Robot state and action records
=====

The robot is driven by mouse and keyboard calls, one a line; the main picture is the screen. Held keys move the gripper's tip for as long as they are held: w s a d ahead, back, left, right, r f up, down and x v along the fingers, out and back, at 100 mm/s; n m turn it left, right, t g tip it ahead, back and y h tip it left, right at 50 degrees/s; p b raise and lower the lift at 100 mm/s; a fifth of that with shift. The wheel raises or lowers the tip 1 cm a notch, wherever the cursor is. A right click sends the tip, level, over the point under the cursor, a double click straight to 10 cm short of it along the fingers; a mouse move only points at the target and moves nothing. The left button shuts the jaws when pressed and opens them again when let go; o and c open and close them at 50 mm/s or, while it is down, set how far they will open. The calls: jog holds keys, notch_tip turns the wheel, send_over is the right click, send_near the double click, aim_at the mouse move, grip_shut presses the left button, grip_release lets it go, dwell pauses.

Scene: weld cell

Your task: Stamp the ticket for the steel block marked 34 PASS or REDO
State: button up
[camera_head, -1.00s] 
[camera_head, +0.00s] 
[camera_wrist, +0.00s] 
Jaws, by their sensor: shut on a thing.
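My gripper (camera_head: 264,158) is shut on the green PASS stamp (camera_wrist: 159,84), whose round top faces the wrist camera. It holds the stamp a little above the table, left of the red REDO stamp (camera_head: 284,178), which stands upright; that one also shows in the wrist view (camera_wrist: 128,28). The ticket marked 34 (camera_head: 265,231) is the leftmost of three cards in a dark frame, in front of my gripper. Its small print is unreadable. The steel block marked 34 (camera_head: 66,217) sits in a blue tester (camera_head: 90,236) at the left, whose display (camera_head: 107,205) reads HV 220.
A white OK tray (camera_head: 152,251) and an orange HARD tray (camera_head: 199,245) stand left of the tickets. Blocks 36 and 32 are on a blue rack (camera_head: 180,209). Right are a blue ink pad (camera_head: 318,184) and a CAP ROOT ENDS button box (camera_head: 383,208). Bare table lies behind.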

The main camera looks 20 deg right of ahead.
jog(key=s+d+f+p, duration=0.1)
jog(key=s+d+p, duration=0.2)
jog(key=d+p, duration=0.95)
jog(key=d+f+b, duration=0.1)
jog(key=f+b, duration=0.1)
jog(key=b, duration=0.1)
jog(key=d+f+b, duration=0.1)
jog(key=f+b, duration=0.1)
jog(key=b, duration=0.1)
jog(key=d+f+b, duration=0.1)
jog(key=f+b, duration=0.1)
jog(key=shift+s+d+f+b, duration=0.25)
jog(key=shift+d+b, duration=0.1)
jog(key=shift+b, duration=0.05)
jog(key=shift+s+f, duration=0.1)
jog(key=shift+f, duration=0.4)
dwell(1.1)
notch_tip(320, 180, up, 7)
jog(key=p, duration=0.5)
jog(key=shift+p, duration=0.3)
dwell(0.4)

=====

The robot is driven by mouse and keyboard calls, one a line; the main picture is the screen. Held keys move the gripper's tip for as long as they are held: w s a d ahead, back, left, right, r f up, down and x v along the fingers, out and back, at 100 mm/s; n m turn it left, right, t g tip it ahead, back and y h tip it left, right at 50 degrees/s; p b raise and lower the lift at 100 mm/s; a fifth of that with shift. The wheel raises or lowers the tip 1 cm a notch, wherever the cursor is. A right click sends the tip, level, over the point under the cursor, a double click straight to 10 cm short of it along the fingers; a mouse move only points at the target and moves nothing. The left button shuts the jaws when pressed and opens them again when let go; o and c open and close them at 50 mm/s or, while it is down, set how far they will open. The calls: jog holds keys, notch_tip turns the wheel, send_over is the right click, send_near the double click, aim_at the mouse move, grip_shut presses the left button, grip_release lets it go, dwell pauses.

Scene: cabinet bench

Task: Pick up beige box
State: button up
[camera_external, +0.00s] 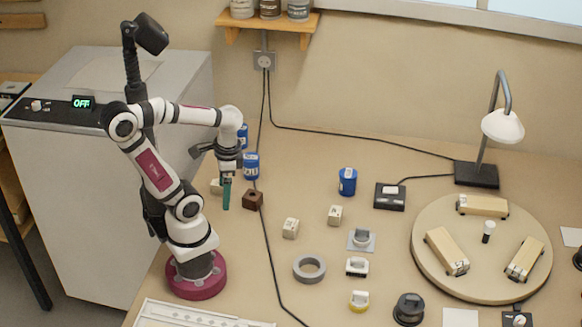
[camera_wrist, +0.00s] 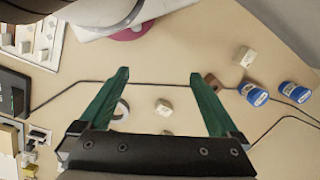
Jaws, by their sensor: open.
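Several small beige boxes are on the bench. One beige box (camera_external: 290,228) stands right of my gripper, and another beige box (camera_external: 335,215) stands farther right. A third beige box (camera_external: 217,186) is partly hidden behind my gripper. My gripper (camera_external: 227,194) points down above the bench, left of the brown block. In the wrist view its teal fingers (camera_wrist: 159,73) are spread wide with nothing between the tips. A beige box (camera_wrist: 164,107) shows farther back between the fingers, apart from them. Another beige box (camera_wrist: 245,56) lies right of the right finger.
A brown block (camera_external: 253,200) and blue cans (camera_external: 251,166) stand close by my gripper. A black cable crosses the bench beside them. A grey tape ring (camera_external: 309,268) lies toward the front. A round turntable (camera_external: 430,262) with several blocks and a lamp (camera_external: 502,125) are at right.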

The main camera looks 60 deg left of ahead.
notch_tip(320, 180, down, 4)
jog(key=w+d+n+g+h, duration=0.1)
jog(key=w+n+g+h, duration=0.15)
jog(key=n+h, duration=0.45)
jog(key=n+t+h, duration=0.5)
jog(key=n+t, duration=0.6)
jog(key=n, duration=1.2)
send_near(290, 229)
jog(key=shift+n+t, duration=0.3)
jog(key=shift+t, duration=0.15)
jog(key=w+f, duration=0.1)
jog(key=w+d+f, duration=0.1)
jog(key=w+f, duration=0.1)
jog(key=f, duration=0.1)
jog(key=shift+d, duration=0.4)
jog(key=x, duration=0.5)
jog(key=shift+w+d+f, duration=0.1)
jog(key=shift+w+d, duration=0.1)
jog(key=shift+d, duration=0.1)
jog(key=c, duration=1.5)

=====

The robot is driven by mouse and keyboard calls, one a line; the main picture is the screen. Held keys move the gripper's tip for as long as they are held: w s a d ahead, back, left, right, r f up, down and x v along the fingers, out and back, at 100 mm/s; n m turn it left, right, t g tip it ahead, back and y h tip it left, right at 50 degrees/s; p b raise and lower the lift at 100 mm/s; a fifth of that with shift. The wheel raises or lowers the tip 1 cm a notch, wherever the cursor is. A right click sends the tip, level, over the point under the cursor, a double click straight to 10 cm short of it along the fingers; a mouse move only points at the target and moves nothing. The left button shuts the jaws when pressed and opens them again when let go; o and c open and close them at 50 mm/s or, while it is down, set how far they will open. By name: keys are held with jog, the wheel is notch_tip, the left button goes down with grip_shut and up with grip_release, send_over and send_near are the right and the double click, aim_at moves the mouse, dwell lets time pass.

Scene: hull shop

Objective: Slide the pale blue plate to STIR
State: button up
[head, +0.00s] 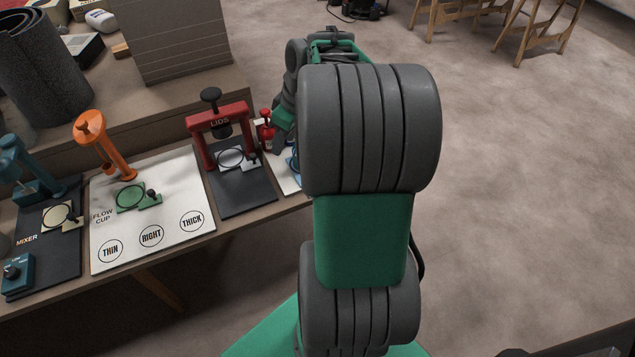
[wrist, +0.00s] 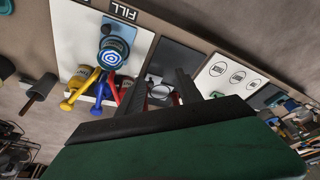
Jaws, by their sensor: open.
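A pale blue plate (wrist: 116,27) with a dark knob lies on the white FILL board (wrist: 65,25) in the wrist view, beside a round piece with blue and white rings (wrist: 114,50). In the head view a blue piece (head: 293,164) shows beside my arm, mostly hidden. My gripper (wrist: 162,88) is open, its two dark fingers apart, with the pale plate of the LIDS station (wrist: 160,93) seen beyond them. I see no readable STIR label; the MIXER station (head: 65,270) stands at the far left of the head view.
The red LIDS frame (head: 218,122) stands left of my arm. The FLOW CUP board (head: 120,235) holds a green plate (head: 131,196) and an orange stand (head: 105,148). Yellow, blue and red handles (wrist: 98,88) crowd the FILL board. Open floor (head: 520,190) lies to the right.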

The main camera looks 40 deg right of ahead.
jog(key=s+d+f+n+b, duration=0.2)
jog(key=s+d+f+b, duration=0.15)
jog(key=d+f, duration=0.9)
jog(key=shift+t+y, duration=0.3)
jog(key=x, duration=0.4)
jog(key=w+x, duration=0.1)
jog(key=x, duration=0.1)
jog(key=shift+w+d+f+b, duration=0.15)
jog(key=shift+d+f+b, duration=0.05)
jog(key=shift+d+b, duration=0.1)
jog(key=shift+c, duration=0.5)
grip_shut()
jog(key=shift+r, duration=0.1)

=====

### Your goal
Pick out all lines from the data above in which the word "Scene" appears.

### Answer
Scene: weld cell
Scene: cabinet bench
Scene: hull shop

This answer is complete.